Friday, June 27, 2025

How the Fed Made Housing Unaffordable

The article presents a critical analysis of the Federal Reserve's longstanding easy-money policies and their role in inflating U.S. home prices. It specifically critiques figures like Bill Pulte and Donald Trump for advocating lower interest rates under the pretense of increasing housing affordability. The piece argues that rather than helping ordinary homebuyers, the Fed’s interventions—especially its asset purchase programs and interest rate suppression—have artificially inflated housing prices, benefitted Wall Street, and contributed to a long-term housing affordability crisis.

This inflationist model, according to the author, is not only ineffective but actively damaging. By treating homeownership as a function of easy credit rather than affordability rooted in price stability, the Fed has inflated asset bubbles while simultaneously degrading the purchasing power of ordinary Americans. The result: rising home prices, lower homeownership rates, higher debt burdens, and an economy increasingly skewed in favor of asset holders and large financial institutions.

Fed’s Role in Housing Inflation:

  • Since 2009, the Federal Reserve has aggressively suppressed interest rates and purchased mortgage-backed securities (MBS), inflating home prices.

  • This was intended to “stimulate” the housing market and bail out banks—but it primarily benefitted asset holders.

  • Falling interest rates lower monthly payments in the short term but inflate asset prices, making homes less affordable in the long run.

Easy Money and Asset Bubbles:

  • Lower interest rates are typically a byproduct of monetary inflation (money printing), which inflates asset prices across the board.

  • This policy has caused home prices to rise faster than wages or purchasing power.

  • Since 2020, consumer prices have surged ~25%, undermining any benefit from lower rates.

Crony Capitalism and Political Motivation:

  • Critics argue figures like Bill Pulte advocate lower rates to fuel asset-price inflation, benefiting developers, real estate agents, and investors—not average Americans.

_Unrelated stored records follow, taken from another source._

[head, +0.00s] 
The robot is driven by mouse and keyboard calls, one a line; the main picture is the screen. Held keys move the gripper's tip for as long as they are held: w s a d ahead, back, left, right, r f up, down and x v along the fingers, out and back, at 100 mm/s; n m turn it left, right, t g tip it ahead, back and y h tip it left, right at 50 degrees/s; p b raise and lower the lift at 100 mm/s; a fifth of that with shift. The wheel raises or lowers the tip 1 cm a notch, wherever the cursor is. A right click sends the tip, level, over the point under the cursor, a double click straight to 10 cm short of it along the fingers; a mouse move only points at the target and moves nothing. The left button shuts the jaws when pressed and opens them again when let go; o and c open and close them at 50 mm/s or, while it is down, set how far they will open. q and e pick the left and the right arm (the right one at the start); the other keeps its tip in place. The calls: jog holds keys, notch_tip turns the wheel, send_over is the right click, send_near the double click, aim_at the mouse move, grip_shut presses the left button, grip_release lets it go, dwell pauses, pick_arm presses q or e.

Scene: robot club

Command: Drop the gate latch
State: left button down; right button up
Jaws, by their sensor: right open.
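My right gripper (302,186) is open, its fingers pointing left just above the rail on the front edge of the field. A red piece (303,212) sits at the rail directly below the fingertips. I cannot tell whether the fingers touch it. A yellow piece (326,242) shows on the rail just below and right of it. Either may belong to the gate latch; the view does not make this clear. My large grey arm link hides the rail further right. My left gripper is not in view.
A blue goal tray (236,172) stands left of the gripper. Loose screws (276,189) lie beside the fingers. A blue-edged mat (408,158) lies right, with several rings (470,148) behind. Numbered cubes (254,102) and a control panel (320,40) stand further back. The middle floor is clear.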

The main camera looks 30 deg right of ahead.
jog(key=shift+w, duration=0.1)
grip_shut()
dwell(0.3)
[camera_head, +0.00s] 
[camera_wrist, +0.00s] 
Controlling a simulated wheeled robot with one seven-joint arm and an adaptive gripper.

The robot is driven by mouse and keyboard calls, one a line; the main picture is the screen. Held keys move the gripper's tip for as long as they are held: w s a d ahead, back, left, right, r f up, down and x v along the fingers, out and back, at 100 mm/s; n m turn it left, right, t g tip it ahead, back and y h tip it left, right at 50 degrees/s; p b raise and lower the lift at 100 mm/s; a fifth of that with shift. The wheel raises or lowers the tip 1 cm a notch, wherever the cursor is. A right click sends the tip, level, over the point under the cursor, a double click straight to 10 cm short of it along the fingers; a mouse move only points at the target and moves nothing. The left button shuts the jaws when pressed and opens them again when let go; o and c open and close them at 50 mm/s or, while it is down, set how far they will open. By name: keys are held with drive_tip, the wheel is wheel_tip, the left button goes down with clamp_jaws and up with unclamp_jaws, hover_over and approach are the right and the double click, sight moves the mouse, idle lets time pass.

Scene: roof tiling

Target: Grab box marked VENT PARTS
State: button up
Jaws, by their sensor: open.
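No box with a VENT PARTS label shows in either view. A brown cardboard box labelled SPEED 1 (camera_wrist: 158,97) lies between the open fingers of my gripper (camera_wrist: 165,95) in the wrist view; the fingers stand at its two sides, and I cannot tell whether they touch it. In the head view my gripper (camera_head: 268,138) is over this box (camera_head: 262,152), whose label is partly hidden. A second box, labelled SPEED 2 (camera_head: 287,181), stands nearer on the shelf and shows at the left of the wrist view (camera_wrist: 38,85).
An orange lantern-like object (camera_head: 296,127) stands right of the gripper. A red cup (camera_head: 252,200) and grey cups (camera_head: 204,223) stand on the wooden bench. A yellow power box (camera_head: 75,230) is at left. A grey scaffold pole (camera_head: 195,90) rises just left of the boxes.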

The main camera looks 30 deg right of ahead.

  • Lobbyists and interest groups favor low rates because they boost transaction volumes and commissions.

Housing Affordability Crisis:

  • Housing affordability (per the Atlanta Fed Index) has declined by 45% since 2012.

  • Homeownership rates are down ~6% since 2004, even after years of record-low mortgage rates.

  • The average age of first-time homebuyers is increasing, reflecting growing inaccessibility.

The Myth of Rate-Driven Affordability:

  • Lower interest rates alone cannot solve affordability; higher prices mean bigger down payments, taxes, and insurance costs.

  • Even in low-rate environments, higher home prices still raise total monthly costs and long-term debt exposure.

Fed Policy and Political Constraints:

  • The central bank can’t indefinitely suppress interest rates without fueling broader inflation.

  • When price inflation becomes visible (as in post-2020), political pressure forces the Fed to tighten policy—even if that hurts asset markets.

  • The Fed’s inflationary policy has fueled a housing bubble, benefitted financial elites, and failed to improve home affordability.

  • Calls to cut rates in the name of affordability are misleading and may further entrench housing inequality.

  • True affordability requires price stability, reduced speculation, and perhaps a reevaluation of the Fed’s role in asset markets.